Bangladesh Army rejects student-led NCP leader’s allegation of political interference

Dhaka, Mar 23: The Bangladesh Army on Sunday rejected allegations made by a newly formed student-led party that the military was hatching a plan to rehabilitate deposed prime minister Sheikh Hasina’s Awami League, calling them “hilarious and an immature array of stories.”

The National Citizen Party (NCP) staged protest rallies at the premier Dhaka University campus on Saturday, vowing to thwart at any cost a “military-backed plot” to rehabilitate the party.

The military headquarters, in a statement issued to Sweden-based Bangladesh-centric news outlet Netro News, said,” “It was nothing other than a political stunt.”

The Army called the claims “hilarious and an immature array of stories.”

The statement, however, said Army chief General Waker Uz Zaman met with two NCP leaders Hasnat Abdullah and Sarjis Alam on March 11 at his Dhaka Cantonment residence as they had long sought a “courtesy meeting” with him.

  It said the Army chief’s office had asked them to come to the Army headquarters but the pair instead went to his official residence Sena Bhaban. They waited there until the Army chief came there after completing his official duties.

The Army statement came as tensions started gripping Bangladesh after the NCP, which was floated last month with widely assumed blessings of Chief Advisor Muhammad Yunus, accused the military of political interference.

Abdullah, one of the key leaders of the party, on Saturday claimed that the military was trying to rehabilitate a “refined” Awami League.

As NCP staged protest rallies at the Dhaka University campus, several hundred followers of Abdullah chanted slogans against the Army chief and demanded that Hasina and her ‘cohorts’ be hanged after trial.

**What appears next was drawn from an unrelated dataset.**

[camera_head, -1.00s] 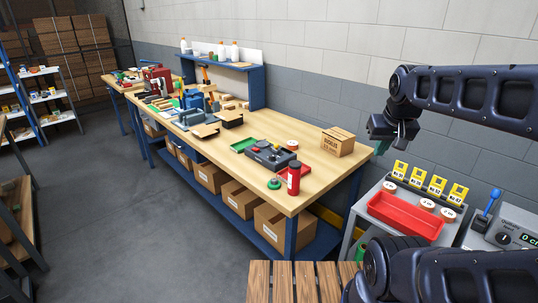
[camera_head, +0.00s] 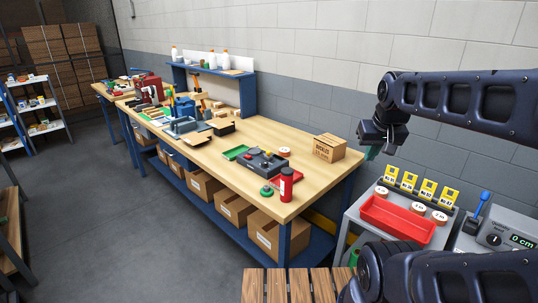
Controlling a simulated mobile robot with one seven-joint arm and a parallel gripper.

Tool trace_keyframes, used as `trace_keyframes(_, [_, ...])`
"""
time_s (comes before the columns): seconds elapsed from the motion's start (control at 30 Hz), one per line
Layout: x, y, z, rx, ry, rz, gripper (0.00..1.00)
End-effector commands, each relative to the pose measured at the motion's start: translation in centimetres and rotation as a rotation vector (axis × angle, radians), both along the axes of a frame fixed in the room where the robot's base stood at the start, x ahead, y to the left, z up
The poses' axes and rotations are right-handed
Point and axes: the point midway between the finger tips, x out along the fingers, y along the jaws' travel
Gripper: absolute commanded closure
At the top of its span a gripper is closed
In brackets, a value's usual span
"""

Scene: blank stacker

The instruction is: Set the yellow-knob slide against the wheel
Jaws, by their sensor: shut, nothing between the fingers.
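A dark grey device (camera_head: 262,163) with small knobs on top lies on the wooden workbench, between a green tray (camera_head: 236,153) and a red tray (camera_head: 290,178). It is too small to tell a yellow-knob slide or a wheel on it. My gripper (camera_head: 368,153) hangs in the air at the right, beyond the bench's right end and well apart from the device. Its teal fingers are small and partly hidden by the dark gripper body; it is shut and empty.
At right, a grey cart holds a red bin (camera_head: 397,219) and yellow labels.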

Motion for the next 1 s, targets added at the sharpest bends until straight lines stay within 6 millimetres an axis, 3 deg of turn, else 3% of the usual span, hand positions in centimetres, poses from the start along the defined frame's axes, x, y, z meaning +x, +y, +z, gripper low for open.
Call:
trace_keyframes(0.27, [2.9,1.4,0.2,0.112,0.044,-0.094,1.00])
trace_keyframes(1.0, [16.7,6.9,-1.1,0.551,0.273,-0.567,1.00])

In a Facebook post two days ago, Abdullah claimed that a “conspiracy is afoot to rehabilitate the Awami League” in the name of “refined Awami League at the behest of India”.

“Those who are supposed to discharge their work inside cantonment, should stay there . . . in the ‘post-revolution Bangladesh’ no interference in the political landscape from the cantonment will be accepted,” Abdullah said in a press briefing at the NCP office on Saturday.

Abdullah was a key organiser of the now-defunct Students Against Discrimination (SAD) that led last year’s violent mass uprising, toppling Hasina’s 16-year regime and installing Yunus as the chief adviser of the interim government.

NCP convenor Nahid Islam backed Abdullah, saying the Army or any other state institution had no “authority to propose or make decisions” about politics.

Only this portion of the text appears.